SOURCE EXCERPT:
──────────────────────────────

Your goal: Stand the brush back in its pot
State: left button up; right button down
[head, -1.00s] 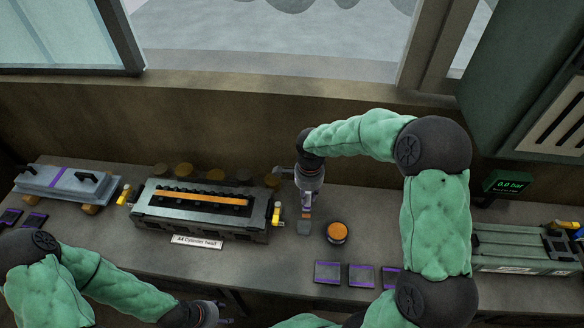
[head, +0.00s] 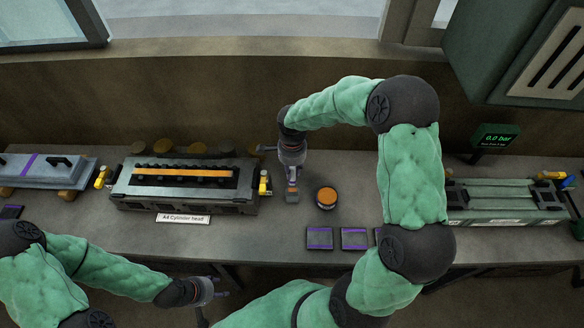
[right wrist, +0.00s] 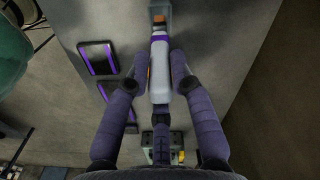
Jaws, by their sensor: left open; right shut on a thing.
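The brush (head: 292,196) points down from my right gripper (head: 293,172), just left of the pot (head: 327,198) and apart from it. In the right wrist view, my right gripper (right wrist: 160,60) is shut on the brush's pale handle (right wrist: 160,82), which has a purple band. The pot is a small round dark vessel with an orange top, upright on the bench. I cannot make it out in the right wrist view. My left gripper (head: 217,290) is open and empty in front of the bench, far from both.
The cylinder head (head: 186,185) stands left of the brush, with yellow-ended parts beside it. Dark purple-edged plates (head: 320,238) lie in front of the pot. A long green-grey unit (head: 503,200) and a pressure display (head: 494,138) are at right.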

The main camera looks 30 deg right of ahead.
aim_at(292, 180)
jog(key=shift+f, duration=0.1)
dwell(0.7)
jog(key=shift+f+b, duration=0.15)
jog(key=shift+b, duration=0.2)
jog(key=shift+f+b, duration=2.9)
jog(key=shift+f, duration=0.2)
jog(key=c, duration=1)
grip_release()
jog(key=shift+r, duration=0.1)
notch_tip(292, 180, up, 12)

──────────────────────────────

Omitting all pictures, restate exactly the lines of the material from its start through the line that contains "[right wrist, +0.00s]".

Your goal: Stand the brush back in its pot
State: left button up; right button down
[head, -1.00s] 
[head, +0.00s] 
[right wrist, +0.00s] 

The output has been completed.